Esse modelo da esfera pública helênica, tal como ele nos foi estilizadamente transmitido pela interpretação que os gregos deram de si mesmos, partilha, desde a Renascença, normativa - até os nossos dias. Não é a formação social que lhe é subjacente, mas o próprio modelo ideológico é que se manteve ao longo dos séculos. A sua continuidade, uma continuidade exatamente nos termos da história das idéias. Inicialmente, ao longo de toda a Idade Média, foram transmitidas as categorias de público e de privado nas definições do Direito Romano: a esfera pública como res pública. É verdade que eles só passam a ter novamente uma efetiva aplicação processual jurídica com o surgimento do estado moderno e com aquela esfera da sociedade civil separada dele. (HABERMAS, 1984, p.17).

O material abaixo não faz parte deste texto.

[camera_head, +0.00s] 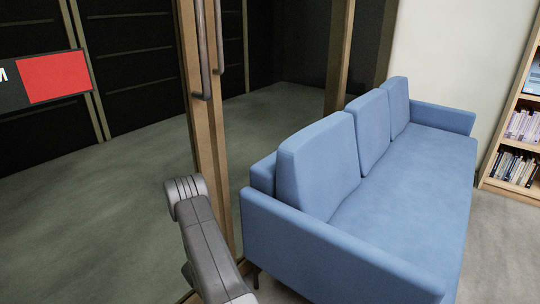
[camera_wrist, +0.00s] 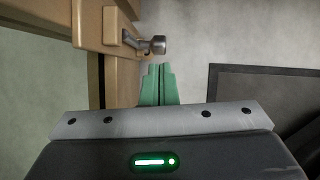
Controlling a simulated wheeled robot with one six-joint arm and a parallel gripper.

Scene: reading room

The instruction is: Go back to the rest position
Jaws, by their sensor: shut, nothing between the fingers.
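My gripper (camera_wrist: 160,70) shows in the wrist view as two green fingers pressed together, with nothing between them. Its tips are just below a metal door handle (camera_wrist: 152,45) in the picture, on a wooden door (camera_wrist: 120,78). I cannot tell whether they touch the handle. In the head view my grey arm (camera_head: 208,240) rises from the bottom, in front of a wooden door frame (camera_head: 207,150). My gripper is not visible in the head view.
A blue sofa (camera_head: 400,180) stands to the right of my arm, close by. A bookshelf (camera_head: 512,150) is at the far right. Long door pulls (camera_head: 201,50) are on the wooden frame. Bare floor (camera_head: 110,230) lies to the left, beyond glass. A dark-framed panel (camera_wrist: 265,95) is at the right in the wrist view.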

As características da dominação feudal das relações sociais e jurídicas da Idade Média restringiram o conceito de privado, que só assumiu alguma relevância com a ascensão social e econômica da burguesia renascentista, quando a esfera pública burguesa passou a ser entendida como a esfera das pessoas privadas reunidas por interesses comuns. Foi no movimento de desagregação dos poderes, ou seja, quando se dá a divisão entre elementos públicos e privados, que os poderes feudais da Igreja e a autoridade senhorial convertem-se em assunto privado.
São bastante conhecidas as grandes tendências que se impõe até o final do século XVIII. Os poderes feudais, Igreja, realeza e nobreza - dos quais dependem diretamente as representatividades públicas - decompõem-se ao longo do processo de polarização; por fim, cindem-se em, de um lado, elementos privados e, do outro, em elementos públicos. A posição da Igreja modifica-se com a reforma; a ligação que ela representa com a autoridade divina, re-ligião, torna-se coisa privada. A assim chamada liberdade de crença assegurava historicamente a primeira esfera da autonomia privada; a própria Igreja continua a existir como uma corporação de Direito público entre outras. [...] Finalmente, dos estamentos desenvolve-se os elementos de dominação corporativa a órgãos do poder público, o parlamento (e, por outro lado, um poder judiciário); os elementos das corporações profissionais, à medida que são vigentes nas corporações urbanas e servem para operar certas distinções nos estamentos rurais, evoluem para a esfera da “sociedade burguesa”, que há de se contrapor ao Estado como genuíno setor da autonomia privada (HABERMAS, 1984, p. 24).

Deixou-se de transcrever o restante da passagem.